*Stored entries:*
★ ★ ★ ★

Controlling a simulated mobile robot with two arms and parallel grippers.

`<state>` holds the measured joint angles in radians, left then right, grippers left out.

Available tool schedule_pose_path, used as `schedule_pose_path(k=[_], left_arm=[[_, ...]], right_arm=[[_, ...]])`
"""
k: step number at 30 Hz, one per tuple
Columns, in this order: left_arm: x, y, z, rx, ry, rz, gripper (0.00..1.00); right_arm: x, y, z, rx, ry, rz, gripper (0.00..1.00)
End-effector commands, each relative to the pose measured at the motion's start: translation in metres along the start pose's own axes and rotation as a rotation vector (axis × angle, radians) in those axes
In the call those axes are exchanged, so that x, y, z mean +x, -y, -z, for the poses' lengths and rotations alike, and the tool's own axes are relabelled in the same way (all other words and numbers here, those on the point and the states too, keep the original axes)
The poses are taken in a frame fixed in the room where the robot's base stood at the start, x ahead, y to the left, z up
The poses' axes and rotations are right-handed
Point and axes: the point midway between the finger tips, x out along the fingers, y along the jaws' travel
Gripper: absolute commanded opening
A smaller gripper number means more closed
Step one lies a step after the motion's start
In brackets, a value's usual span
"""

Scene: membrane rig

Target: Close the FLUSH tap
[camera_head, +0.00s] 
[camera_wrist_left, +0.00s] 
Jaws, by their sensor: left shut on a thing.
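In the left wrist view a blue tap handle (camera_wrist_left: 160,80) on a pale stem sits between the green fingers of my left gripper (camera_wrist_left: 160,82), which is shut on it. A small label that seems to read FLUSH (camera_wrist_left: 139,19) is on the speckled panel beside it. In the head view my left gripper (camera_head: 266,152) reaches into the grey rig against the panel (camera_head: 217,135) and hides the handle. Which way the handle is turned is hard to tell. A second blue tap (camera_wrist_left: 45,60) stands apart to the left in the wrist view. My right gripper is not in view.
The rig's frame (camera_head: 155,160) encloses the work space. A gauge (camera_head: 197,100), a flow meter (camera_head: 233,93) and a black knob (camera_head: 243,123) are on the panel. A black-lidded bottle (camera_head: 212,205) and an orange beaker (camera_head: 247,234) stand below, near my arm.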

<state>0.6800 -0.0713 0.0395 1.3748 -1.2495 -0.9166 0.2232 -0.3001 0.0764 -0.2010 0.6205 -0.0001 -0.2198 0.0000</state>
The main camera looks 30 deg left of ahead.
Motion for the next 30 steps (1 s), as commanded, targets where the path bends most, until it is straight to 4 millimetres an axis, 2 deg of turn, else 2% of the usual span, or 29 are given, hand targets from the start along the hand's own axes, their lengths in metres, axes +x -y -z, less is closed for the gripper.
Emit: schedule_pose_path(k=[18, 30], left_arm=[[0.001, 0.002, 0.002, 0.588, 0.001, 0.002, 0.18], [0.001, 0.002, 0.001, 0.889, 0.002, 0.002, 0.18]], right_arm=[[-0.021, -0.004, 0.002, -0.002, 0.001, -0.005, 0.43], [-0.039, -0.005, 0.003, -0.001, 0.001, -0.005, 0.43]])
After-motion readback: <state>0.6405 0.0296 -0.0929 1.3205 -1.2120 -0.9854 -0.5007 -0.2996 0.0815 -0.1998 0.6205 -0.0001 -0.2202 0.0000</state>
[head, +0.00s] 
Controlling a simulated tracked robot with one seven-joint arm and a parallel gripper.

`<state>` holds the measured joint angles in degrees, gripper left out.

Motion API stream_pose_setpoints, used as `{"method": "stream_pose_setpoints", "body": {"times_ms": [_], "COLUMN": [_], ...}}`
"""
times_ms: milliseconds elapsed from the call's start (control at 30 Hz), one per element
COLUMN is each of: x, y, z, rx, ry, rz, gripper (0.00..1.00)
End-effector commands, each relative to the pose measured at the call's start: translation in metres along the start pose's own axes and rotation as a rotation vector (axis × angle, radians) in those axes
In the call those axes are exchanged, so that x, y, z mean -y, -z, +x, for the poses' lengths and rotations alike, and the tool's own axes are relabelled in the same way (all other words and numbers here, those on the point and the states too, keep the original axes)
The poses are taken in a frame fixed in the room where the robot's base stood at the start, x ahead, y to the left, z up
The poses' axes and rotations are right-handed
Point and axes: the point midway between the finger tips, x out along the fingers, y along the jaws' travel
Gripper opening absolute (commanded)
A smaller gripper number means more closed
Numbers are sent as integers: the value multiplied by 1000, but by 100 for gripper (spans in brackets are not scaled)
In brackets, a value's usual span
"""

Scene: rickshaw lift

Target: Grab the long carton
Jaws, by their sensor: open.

★ ★ ★ ★

*INSTRUCTION:* Show every line where the string "used" appears.

*RESULT OF THIS TASK:*
Available tool schedule_pose_path, used as `schedule_pose_path(k=[_], left_arm=[[_, ...]], right_arm=[[_, ...]])`
Motion API stream_pose_setpoints, used as `{"method": "stream_pose_setpoints", "body": {"times_ms": [_], "COLUMN": [_], ...}}`

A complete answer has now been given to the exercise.